In a bizarre yet brilliant example of how messed up the current copyright restrictions are, six major movie studios have filed a new lawsuit against the quasi DVD-rental outfit Zediva. Under the flag of the MPAA, the studios label the new business as a “sham,” because it uses a clever way to bypass a licensing roadblock.
is a recently launched movie streaming service which allows customers to rent and view physical DVDs remotely. It is the result of the movie industry’s set of strict copyright rules, but also a service that bypasses them at the same time.
Why, one might ask? Well, because this is the only ‘legitimate’ way to watch DVDs online immediately after they are released. All other services have to abide by enforced long delays before streaming digital (vs. physical) copies, since the studios are afraid that giving people access to movies straight away will cannibalize their DVD sales.
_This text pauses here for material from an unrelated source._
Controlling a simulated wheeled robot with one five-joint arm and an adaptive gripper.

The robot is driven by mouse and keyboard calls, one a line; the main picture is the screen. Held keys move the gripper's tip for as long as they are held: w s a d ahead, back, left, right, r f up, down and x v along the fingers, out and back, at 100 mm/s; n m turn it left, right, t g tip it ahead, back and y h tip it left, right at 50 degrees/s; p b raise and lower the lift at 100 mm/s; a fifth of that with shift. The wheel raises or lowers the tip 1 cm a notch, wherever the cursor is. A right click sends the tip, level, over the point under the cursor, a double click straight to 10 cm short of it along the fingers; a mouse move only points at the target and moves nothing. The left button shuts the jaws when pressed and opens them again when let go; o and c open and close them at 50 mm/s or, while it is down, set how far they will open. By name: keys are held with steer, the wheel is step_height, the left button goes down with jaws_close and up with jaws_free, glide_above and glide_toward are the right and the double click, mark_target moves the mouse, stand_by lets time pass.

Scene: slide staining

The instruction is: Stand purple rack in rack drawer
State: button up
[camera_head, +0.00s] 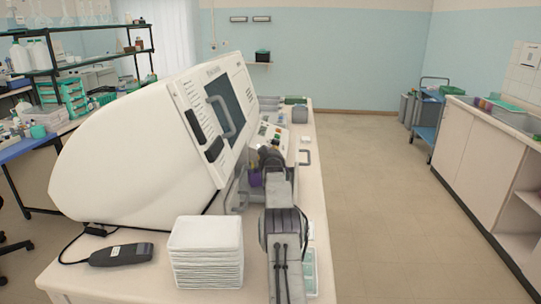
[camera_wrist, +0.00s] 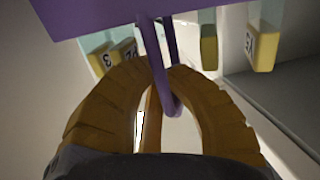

Zediva thought they had cleverly bypassed this restriction by letting people rent a physical DVD that plays in a real DVD-player at their datacenter, but with a huge cable attached to it called the Internet. Although it’s insane that they have to go to such an extreme to give consumers access to content in the first place, Zediva thought they had a solid plan.
The MPAA, however, didn’t agree.
Yesterday the movie industry outfit filed a lawsuit at the U.S. District Court in Los Angeles, calling Zediva a sham. “Zediva illegally streams movies to its customers without obtaining required licenses from the movie studios,” the MPAA states in their press release.
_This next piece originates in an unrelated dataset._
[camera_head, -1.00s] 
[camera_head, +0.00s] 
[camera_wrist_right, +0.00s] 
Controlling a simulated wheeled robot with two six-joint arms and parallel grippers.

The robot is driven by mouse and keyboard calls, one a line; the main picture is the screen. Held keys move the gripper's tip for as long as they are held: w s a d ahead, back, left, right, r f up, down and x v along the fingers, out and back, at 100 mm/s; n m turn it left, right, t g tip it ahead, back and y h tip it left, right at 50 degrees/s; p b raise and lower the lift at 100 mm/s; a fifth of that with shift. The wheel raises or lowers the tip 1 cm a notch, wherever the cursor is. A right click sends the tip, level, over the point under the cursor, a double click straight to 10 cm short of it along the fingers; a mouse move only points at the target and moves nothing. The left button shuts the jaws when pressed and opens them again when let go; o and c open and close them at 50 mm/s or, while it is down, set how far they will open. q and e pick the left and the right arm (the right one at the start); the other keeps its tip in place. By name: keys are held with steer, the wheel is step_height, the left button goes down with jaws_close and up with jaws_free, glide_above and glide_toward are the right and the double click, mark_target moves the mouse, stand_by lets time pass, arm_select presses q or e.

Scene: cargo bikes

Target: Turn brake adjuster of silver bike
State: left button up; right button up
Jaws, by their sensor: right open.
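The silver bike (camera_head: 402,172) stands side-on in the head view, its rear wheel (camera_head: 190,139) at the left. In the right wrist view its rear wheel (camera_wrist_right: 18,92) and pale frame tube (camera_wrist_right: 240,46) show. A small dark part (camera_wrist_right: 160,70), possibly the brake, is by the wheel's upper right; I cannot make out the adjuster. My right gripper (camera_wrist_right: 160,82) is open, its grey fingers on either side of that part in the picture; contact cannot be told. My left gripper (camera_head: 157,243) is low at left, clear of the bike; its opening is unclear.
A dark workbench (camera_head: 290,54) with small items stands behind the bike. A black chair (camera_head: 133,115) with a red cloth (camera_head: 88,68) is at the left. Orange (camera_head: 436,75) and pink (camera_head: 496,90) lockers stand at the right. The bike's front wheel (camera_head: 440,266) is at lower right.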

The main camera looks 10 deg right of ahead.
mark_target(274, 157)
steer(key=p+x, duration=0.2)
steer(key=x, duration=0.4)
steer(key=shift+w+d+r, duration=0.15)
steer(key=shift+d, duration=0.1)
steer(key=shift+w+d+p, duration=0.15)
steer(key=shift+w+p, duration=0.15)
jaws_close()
“Zediva claims it is like a brick-and-mortar DVD ‘rental’ store and therefore not obligated to pay licensing fees to copyright holders. But the DVD ‘rental’ label is a sham. In reality, Zediva is a video-on-demand service that transmits movies over the Internet using streaming technologies in violation of the studios’ copyrights,” the MPAA added.
The MPAA’s stake in this is clear – money, money and more money. It’s not so much Zediva they’re interested in, but the loophole the company exploited to bypass the movie industry’s twisted copyright restrictions. If bigger players pick up this genius idea the MPAA fears they will lose their grip on carefully constructed copyright restrictions.
The big question that has to be answered here is why going to a brick-and-mortar store to pick up a DVD is so much different from playing the same physical DVD remotely. The latter is definitely more efficient, more ‘green,’ and much cheaper for the retailer and consumer. But, and that makes it interesting, from a copyright stance it’s the exact same thing.
The MPAA begs to differ.
“When legitimate companies stream movies to their customers, they pay license fees to the copyright owners, enabling content providers to invest in new products and services that pay writers, set builders, wardrobe designers, and countless others who contribute to a movie production,” MPAA’s associate general counsel Dan Robbins said.
So if you fill up your gas tank and drive to the bricks-and-mortar DVD ‘rental’ store everything’s just fine, but if the store decided to play it for you then they are suddenly ripping off wardrobe designers? How does that work? Seriously.
There is no difference whatsoever. It’s only that that the movie studios want to control who gets to see what, when and where on the Internet, because they think that will benefit their profits. In reality, it’s just as crazy as setting up separate rules for bringing home rental DVDs in a Chrysler and a Ford.
Let’s hope the judge at the U.S. District Court in Los Angeles asks the same questions.
Once again the MPAA is attempting to keep their copyright cash cow alive, and by doing so they are hindering innovation and prohibiting customers from watching films in a convenient way. They think that this option will be the most profitable for them, but it’s certainly not in the best interest of consumers, who might just be tempted to pirate films instead.